BaseMutationPlan 是最终可执行的执行计划,execute 函数最终创建索引,源码如下:
public MutationState execute() throws SQLException { return client.createIndex(create, splits); }
逻辑非常简单,就是调用 client 的 createIndex ,client 是根据当前连接创建的 MetaDataClient 类。createIndex 源码如下:
/** * Create an index table by morphing the CreateIndexStatement into a CreateTableStatement and calling * MetaDataClient.createTable. In doing so, we perform the following translations: * 1) Change the type of any columns being indexed to types that support null if the column is nullable. * For example, a BIGINT type would be coerced to a DECIMAL type, since a DECIMAL type supports null * when it's in the row key while a BIGINT does not. * 2) Append any row key column from the data table that is not in the indexed column list. Our indexes * rely on having a 1:1 correspondence between the index and data rows. * 3) Change the name of the columns to include the column family. For example, if you have a column * named "B" in a column family named "A", the indexed column name will be "A:B". This makes it easy * to translate the column references in a query to the correct column references in an index table * regardless of whether the column reference is prefixed with the column family name or not. It also * has the side benefit of allowing the same named column in different column families to both be * listed as an index column. * @param statement * @param splits * @return MutationState from population of index table from data table * @throws SQLException */ public MutationState createIndex(CreateIndexStatement statement, byte[][] splits) throws SQLException { ... }
通过这段注释我们知道,其实创建一个索引,就是通过 CreateTableStatement 来实现的,这期间有以下三个转换:
-
把索引字段转换成支持 null 值的类型。比如会把 bigint 转换成 decimal 。
-
把数据表的 row key 字段添加到索引字段列表。索引的数据与源表数据是11的关系
-
修改索引字段名包含列簇名。索引名的格式就是:
columnFamilyName:columnName
比如列簇 A 里面有一个 B 字段,那么索引列的名称就是 “A:B” 。主要是为了引用方便和防止同名。
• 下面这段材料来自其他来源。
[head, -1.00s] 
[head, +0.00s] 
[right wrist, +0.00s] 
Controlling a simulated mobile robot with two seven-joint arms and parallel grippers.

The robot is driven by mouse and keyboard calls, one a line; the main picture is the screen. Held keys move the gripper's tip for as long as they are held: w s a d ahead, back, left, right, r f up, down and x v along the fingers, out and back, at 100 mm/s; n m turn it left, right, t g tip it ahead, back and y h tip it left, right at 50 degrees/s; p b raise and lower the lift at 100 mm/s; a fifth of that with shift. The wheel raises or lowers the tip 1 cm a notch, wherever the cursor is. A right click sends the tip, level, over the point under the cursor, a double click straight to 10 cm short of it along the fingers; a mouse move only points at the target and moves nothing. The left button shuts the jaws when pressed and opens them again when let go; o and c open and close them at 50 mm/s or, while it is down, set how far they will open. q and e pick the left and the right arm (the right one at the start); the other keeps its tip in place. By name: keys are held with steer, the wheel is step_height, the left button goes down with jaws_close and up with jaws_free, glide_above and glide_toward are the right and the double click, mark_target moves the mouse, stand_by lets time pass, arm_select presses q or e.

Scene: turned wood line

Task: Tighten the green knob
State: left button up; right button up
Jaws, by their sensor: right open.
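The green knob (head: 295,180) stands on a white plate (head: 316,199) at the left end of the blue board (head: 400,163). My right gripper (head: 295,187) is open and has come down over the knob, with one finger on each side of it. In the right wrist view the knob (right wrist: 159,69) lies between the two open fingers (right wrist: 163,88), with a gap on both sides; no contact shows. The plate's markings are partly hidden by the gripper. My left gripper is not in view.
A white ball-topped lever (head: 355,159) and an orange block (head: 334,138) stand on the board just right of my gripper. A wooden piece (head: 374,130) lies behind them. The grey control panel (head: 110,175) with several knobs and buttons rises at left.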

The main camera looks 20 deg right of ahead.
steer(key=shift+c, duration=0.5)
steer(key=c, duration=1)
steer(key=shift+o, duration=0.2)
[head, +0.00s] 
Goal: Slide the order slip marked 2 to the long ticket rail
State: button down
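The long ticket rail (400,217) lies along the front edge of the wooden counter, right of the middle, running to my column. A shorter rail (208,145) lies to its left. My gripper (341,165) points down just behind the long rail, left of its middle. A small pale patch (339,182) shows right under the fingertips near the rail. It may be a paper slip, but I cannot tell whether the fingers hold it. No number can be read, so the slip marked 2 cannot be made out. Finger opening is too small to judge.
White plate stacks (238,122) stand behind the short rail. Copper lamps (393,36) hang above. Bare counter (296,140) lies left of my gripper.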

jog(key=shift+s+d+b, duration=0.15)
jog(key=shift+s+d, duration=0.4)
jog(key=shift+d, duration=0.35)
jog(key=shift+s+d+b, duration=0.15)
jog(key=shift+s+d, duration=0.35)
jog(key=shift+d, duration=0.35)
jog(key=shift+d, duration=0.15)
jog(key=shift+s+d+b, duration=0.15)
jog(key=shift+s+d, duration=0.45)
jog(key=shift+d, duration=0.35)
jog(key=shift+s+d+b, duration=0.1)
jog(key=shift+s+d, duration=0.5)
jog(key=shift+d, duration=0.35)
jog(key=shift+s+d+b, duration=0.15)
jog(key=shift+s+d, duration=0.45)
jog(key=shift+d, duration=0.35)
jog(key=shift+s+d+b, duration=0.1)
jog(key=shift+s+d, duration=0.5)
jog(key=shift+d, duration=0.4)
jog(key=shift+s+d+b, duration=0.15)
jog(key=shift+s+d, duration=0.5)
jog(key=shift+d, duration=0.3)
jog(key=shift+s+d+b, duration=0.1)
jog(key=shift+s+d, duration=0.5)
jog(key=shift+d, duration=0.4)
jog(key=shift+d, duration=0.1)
这个函数逻辑很复杂,我们先往下继续看,不过多涉及细节,先梳理其结构。不过这些忽略的代码,应该就是实现上面3点的。
我们来看 createIndex 的 return ,这里又调用一个函数 : buildIndex 。
buildIndex 的代码也比较长,其中一个比较重要的代码逻辑如下:
MutationPlan mutationPlan = getMutationPlanForBuildingIndex(index, dataTableRef);
getMutationPlanForBuildingIndex 源码如下:
private MutationPlan getMutationPlanForBuildingIndex(PTable index, TableRef dataTableRef) throws SQLException { if (index.getIndexType() == IndexType.LOCAL) { PostLocalIndexDDLCompiler compiler = new PostLocalIndexDDLCompiler(connection, getFullTableName(dataTableRef)); return compiler.compile(index); } else if (dataTableRef.getTable().isTransactional()){ PostIndexDDLCompiler compiler = new PostIndexDDLCompiler(connection, dataTableRef); return compiler.compile(index); } else { ServerBuildIndexCompiler compiler = new ServerBuildIndexCompiler(connection, getFullTableName(dataTableRef)); return compiler.compile(index); } }
为了简化分析流程,我们不分析 local 的索引。这段代码其实就是创建了一个 PostIndexDDLCompiler 类。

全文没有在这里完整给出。